According to Moody’s, Access bank was already burdened with a huge portfolio of Non-Performing Loans when it acquired an overburdened Diamond bank. After the acquisition of Diamond bank in March, Moody's assigned a Senior Unsecured National Scale Rating (NSR) of A1.ng to Access Bank's issuance of up to NGN15 billion five-year senior unsecured notes. The Senior Unsecured NSR rating was recently reviewed and downgraded, in line with Access Bank's other downgraded credit profile ratings.
The report noted that the failure by Access bank to redeem its promise to pay back its $400m Eurobond in 2019 two years early as the bond will no longer qualify as capital for capital adequacy ratio purposes, hence uneconomical to continue to pay interest; has set-off alarm bells in the industry. Banking sources told Huhuonline.com that Access CEO, Herbert Wigwe’s recurring insistence to take final decisions on issues of importance, rooted in "ownership" mentality, irrespective of assessed consequences, have aggravated board politics and might precipitate the bank’s collapse.
With the June deadline to pay back its $200m Eurobond inherited from Diamond bank now passed and gone, Access Bank still needs about N240B to pay the cash due to Diamond Bank's shareholders and pay the $600m (N216B) due to bondholders of both banks in 2019. As a consequence, the bank is raising fresh debt of $250m and also embarking on an equity rights issue to generate $200m naira equivalent to enable it pay off these obligations.
Sources at Access Bank who elected anonymity confided to Huhuonline.com that Wigwe was overly confident that Access Bank will muzzle the delinquent debtors of Diamond Bank to repay their debts. That confidence turned out to be a luxurious desire as the so-called VIP debtors simply ignored Wigwe’s threat to publish their names in an apparent naming and shaming campaign. Access had threatened to publish the names of all its delinquent debtors, associated persons and directors of the entities if they failed to pay up in two weeks. Access Bank stated in a statement on its website that the decision was in line with the directive from the Central Bank of Nigeria (CBN) and advised all debtors (including former Diamond Bank debtors) to pay up their past due obligations in order to avoid punitive actions.

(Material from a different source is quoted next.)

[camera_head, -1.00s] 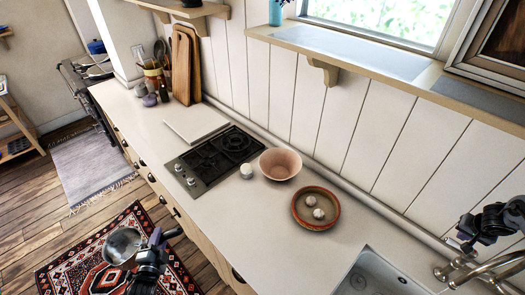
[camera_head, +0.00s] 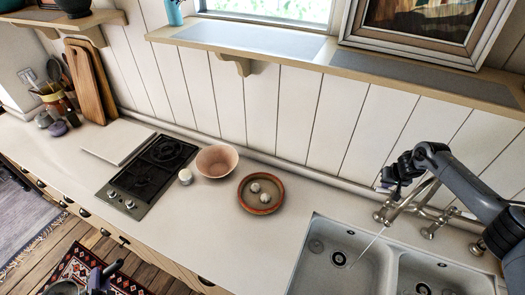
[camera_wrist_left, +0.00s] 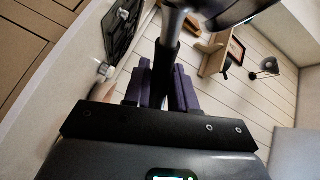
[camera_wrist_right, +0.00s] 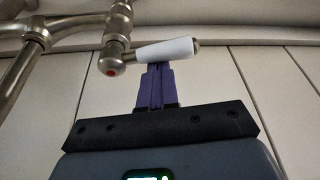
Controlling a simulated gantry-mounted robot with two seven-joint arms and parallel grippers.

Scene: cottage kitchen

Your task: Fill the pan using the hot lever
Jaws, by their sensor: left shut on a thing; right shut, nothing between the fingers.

“Please note that we shall publish our debtors' names in newspapers in two weeks. Similarly, in the event that these obligations are not fulfilled, we shall take such further actions against such delinquent individuals and companies as we may consider necessary and shall relentlessly pursue full recovery of all our debts. For incorrigible debtors, who continue to pose a risk to our system, we will use all means available and collaborate with our colleagues in the industry to ensure that they are excommunicated from the banking system. Furthermore, all debtors will be sanctioned by the CBN and banned from participating in the Nigerian Foreign Exchange and Securities Exchange Markets, and registered on the Credit Risk Management Systems (CRMS) Bureau as bad debtors making them, their directors and related entities illegible for any credit in the Nigerian Financial Markets,” the statement read.
Access Bank acquired Diamond Bank in a deal worth more than $90 million. The move, analysts said, may make Access Bank Nigeria's largest bank by customer size and capital base. Business Insider's analysis of the deal showed it was worth more than the publicly stated $90 million. Bloomberg news estimated the real value of the deal at a figure around $200 million. For Access CEO, Herbert Wigwe, the "merger" with Diamond Bank and its leadership in digital and mobile-led retail banking, "will accelerate our ambition to become a leading corporate and retail bank in Nigeria and a Pan-African financial services champion. This is a huge step towards the delivery of our goal to bring the power of banking to millions of people across Nigeria and an exciting transaction for Access Bank and Diamond Bank's customers, staff and shareholders," he noted in March when CBN sanctioned the hostile take-over.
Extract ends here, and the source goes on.